In everyday practice, many artists are most familiar with building values with dark pencils on white or light toned papers when they draw. In this video tutorial, senior instructor Fernando Freitas demonstrates how to work in reverse, building lightness and form using white chalk pencils on black paper.

This approach is similar to what is used in many of Caravaggio’s paintings, where he might have painted with lead white to build form before applying colour. Caravaggio is known for intense chiaroscuro, illuminating his subjects with strong dramatic lighting. This demonstration emulates Caravaggio, using an arm from “David and Goliath” as a reference.

You will need:
• White chalk pencils
• Black paper
• A white eraser
• A kneaded eraser
• Soft-haired and bristle brushes

Let’s get started!



Hey guys, it’s me again, Fernando Freitas, senior instructor at the Academy of Realist Art. I thought today, we’d have a little fun by playing with white chalk on black paper. Now, most of us draw on either white, completely white paper, or maybe some toned papers, working with chalks like charcoal or carbon or graphite and building our values darker and darker to create the illusion of form. So today, I thought we’d reverse that and we’d start off with the pure black paper and only work with white chalk, building our values using just the chalk.

This will be a lot of fun. It’ll also be similar to the approach of how Caravaggio would have worked his paintings and how he would have done his under-drawing. So with this, you’ll see a similarity between Caravaggio’s method in terms of building his lights. For that reason, we’re going to actually use one of Caravaggio’s paintings and we’re going to take a specific body part. We’re going to look at an arm of David from “David and Goliath” and we’re going to render that arm in this segment.

Alright, so what we’re doing here is we’re just blocking in our shape. We’re looking at the light shape of the arm, using the scapula area to the back of the neck, coming down to the elbow. And I’m looking at proportion already, I’m looking at the direction of the arm. And I’m just looking at a light shape. I’m not worried about any other part of the drawing. We’re using nice, flat, squaring lines, looking for the main high points that will shape the light shape of the arm.

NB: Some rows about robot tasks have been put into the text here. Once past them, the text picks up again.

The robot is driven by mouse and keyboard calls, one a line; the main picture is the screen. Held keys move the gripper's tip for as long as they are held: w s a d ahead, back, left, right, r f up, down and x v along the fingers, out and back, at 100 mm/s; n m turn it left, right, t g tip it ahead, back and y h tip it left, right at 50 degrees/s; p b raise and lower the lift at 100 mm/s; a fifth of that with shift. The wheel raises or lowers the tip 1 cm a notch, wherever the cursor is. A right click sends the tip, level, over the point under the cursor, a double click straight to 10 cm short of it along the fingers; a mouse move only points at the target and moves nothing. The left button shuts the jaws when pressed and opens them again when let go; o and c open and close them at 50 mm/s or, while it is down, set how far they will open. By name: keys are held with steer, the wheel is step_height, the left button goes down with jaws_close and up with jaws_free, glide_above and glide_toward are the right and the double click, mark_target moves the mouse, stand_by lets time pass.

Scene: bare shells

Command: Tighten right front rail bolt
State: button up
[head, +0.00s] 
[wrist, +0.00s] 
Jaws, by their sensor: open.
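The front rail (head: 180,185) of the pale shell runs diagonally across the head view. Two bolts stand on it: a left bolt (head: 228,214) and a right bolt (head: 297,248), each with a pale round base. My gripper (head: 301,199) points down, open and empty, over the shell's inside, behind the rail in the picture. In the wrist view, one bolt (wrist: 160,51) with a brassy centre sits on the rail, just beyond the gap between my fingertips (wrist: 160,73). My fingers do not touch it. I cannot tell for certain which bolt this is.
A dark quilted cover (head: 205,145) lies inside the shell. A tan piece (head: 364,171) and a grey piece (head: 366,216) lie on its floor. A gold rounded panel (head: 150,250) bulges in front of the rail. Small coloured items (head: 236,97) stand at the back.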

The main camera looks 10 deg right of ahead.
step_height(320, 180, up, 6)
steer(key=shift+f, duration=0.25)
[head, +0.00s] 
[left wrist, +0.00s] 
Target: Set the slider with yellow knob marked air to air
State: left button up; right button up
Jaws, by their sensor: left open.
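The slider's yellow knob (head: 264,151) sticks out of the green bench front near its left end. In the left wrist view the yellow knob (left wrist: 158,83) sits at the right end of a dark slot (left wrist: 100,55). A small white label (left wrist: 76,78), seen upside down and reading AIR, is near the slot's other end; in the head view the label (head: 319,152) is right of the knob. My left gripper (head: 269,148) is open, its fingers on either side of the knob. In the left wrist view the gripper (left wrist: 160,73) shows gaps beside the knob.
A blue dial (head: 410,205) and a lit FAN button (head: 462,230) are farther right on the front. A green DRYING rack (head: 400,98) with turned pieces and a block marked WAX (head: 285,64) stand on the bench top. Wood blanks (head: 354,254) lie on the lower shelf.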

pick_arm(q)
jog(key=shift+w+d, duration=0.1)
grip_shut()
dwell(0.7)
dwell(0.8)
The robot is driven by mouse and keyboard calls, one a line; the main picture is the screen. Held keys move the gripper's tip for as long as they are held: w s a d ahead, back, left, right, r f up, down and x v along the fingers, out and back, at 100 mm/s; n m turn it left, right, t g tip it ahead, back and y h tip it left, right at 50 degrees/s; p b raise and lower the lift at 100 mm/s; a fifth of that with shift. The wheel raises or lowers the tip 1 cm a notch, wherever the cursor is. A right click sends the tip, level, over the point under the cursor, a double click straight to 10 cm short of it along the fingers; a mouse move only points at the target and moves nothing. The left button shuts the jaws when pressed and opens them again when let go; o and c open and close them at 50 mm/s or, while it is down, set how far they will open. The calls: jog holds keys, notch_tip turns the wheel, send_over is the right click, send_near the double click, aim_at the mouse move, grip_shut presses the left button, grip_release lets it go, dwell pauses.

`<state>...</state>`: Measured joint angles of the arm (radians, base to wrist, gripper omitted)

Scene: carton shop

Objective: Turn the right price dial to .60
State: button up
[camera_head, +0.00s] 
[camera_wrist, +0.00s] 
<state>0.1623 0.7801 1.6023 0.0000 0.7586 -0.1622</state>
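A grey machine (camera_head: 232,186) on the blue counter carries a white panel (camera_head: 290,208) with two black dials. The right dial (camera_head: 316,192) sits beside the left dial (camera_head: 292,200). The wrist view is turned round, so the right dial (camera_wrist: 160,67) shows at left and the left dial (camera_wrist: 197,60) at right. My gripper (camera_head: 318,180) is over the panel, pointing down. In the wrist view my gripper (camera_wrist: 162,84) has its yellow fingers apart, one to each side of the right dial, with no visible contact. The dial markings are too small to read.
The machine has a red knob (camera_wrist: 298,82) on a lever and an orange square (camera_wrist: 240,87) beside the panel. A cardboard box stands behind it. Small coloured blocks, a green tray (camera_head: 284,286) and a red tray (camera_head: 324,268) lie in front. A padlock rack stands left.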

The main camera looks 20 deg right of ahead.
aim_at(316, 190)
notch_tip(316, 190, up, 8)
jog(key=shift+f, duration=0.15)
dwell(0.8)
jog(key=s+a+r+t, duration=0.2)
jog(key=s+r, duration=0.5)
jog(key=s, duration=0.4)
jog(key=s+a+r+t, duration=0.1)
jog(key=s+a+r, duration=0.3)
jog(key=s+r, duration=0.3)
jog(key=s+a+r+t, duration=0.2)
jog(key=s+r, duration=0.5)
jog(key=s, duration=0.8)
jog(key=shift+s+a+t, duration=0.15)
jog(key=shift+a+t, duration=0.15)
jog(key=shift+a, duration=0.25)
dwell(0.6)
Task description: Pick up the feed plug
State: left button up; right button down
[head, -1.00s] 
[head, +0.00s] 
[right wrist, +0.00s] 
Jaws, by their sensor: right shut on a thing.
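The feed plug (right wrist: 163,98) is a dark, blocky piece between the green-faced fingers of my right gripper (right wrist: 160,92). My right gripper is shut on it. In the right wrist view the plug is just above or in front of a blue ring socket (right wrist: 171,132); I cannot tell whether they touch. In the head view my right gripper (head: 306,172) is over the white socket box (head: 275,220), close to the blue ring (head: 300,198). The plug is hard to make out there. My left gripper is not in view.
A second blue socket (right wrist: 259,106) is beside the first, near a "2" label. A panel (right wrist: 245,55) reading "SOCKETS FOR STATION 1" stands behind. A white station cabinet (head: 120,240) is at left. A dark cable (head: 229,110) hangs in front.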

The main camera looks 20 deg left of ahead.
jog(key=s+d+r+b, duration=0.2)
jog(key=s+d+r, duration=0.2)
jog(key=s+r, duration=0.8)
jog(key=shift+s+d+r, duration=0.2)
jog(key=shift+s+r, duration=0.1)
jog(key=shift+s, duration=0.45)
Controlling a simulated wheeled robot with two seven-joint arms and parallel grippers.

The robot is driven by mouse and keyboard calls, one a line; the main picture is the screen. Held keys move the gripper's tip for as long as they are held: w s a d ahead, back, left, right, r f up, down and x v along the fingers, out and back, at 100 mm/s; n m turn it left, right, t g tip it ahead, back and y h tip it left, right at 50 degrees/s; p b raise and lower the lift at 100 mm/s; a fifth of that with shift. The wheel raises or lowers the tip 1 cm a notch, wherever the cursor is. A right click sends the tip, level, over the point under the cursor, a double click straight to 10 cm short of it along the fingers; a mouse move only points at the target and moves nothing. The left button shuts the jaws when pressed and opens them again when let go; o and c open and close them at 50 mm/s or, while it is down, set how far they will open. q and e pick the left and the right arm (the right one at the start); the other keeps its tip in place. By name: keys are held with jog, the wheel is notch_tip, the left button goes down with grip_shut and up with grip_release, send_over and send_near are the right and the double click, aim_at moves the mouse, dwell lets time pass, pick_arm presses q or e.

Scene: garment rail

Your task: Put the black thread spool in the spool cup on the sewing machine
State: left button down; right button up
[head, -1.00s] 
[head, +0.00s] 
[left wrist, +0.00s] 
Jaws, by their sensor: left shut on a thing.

Now gently what you want to do, working with the white chalk off the black paper, is start very lightly. You’re working in reverse in a way. If you think about how you work with graphite or carbon or charcoal on a white piece of paper, you would be building your values darker and darker. So here, to get the darker values, you work very lightly at first, and then as the form begins to turn and get lighter, you would build up with a heavier or denser application of your white chalk. Working with tools like a soft-haired brush or bristle brushes, you can work with a stomp. Obviously you’re going to need your kneaded eraser, even your white eraser. You’re able to manipulate the powder. So if you’ve gone too heavy too quickly, your soft-haired brush, for example, can lighten, can remove some of the white powder so that you get back to a darker value. So think of the big form first.

So up in the shoulder area, I’m looking at that whole section as one big form. I can already apply where I think it’s going to get lightest, so I’ve built up a nice highlight where the form is going to get lightest. But I’m really working how that form is turning, how it’s caressing, how it travels from lighter to darker. Little by little I will keep adding more white chalk to get the volume to swell, to engorge itself and get more volumed. And I’m carefully going around and checking my shapes, making adjustments to the detailing of the shape, to the articulation.

It’s just a fun way of taking what you might already have learned from working on white paper, or even a light toned paper. You’re really just working with the white chalk to create the same effect, but in reverse in a way: working off a black sheet of paper. Look at how hard or how soft your transitions are: the form shadow, the contained shadow, you want to look at how the core shadow edge travels over the surface of the form. By giving it more articulation, you are describing the form a little bit more, so don’t just rely on the shading to create the volume of the form. Describe the contour of the arm as accurately as you can, describe the bedbug line, or the terminator edge or the core shadow edge, as well as you can.

And then you can start building some smaller forms as we’re doing. We’re looking at the deltoid form, we’re looking at the tricep, the bicep, we’re looking at the muscles of the forearm, and moving our way down to the hand. Again I lay in very lightly, I bring in my brush, get the powder to grab onto the paper and see how light that becomes. And then I decide on how much more white powder or white chalk to build up to give myself a feeling of the knuckles and the fingers and the digits, the wrist bone. And it’s a great way of just having a little fun with this reverse idea.

You can than apply this to portraiture. You can apply this to anything. But we just thought that by using Caravaggio, an image of Caravaggio here, which he works in the chiaroscuro, he has that very strong dramatic lighting, taking one of the light shapes from a Caravaggio painting really gives you that same sense of how he might have painted with lead white and impastoed thinly to thickly to rehearse his forms on his paintings. And then he would have worked with glazes to add colour.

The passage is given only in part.